Restrict the output to the lines below starting at the one that contains "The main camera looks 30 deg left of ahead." and ending at the one that contains "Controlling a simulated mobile", and restate them word for word, both ends included.

***** RECORD LIST *****

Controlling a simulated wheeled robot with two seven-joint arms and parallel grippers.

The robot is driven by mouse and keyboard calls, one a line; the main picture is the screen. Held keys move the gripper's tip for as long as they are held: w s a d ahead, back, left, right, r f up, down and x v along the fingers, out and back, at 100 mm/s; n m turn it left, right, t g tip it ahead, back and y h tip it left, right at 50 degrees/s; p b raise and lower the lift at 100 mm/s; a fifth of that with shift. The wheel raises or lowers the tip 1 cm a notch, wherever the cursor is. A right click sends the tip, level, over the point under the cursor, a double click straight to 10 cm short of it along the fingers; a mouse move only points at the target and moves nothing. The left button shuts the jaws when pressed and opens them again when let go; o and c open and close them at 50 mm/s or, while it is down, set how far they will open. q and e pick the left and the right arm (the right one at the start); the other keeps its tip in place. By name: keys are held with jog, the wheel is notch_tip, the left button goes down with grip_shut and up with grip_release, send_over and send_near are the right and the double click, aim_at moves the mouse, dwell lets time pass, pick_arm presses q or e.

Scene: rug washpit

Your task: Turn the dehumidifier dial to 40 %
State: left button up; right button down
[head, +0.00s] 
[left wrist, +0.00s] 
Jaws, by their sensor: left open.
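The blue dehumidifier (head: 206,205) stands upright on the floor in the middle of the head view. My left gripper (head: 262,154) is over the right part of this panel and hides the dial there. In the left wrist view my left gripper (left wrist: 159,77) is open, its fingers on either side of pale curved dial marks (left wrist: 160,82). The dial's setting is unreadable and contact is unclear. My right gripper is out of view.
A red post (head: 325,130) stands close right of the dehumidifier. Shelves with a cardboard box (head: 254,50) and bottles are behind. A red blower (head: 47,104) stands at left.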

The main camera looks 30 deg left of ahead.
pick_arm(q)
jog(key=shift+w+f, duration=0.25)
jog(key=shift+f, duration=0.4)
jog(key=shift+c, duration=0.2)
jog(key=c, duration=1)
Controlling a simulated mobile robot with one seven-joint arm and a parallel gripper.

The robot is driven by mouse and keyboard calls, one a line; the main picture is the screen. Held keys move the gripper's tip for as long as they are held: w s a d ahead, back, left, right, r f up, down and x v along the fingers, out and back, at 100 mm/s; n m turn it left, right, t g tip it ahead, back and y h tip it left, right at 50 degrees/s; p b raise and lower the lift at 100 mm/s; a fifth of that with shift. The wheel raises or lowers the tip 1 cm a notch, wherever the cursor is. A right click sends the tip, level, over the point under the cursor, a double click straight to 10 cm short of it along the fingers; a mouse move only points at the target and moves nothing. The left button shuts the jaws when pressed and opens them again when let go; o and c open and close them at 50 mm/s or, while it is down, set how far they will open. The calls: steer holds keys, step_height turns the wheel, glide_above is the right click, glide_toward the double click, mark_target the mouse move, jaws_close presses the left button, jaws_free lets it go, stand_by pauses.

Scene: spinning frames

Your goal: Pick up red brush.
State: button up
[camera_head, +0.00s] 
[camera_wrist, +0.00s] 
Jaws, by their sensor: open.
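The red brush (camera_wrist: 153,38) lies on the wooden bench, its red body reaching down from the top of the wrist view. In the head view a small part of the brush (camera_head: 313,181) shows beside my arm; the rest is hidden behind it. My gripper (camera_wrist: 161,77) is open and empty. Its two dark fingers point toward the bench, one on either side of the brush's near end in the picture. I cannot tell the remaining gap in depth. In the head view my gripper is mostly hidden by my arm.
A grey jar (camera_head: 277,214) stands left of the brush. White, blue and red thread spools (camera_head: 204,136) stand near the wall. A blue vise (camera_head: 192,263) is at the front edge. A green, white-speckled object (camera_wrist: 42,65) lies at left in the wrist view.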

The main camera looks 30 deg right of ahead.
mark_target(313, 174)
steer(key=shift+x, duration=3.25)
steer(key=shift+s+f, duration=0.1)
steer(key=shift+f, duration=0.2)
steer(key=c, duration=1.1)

*****

**SOLVED PROBLEM**.
The main camera looks 30 deg left of ahead.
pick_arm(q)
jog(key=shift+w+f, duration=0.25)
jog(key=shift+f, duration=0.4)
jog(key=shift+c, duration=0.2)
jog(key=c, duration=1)
Controlling a simulated mobile robot with one seven-joint arm and a parallel gripper.

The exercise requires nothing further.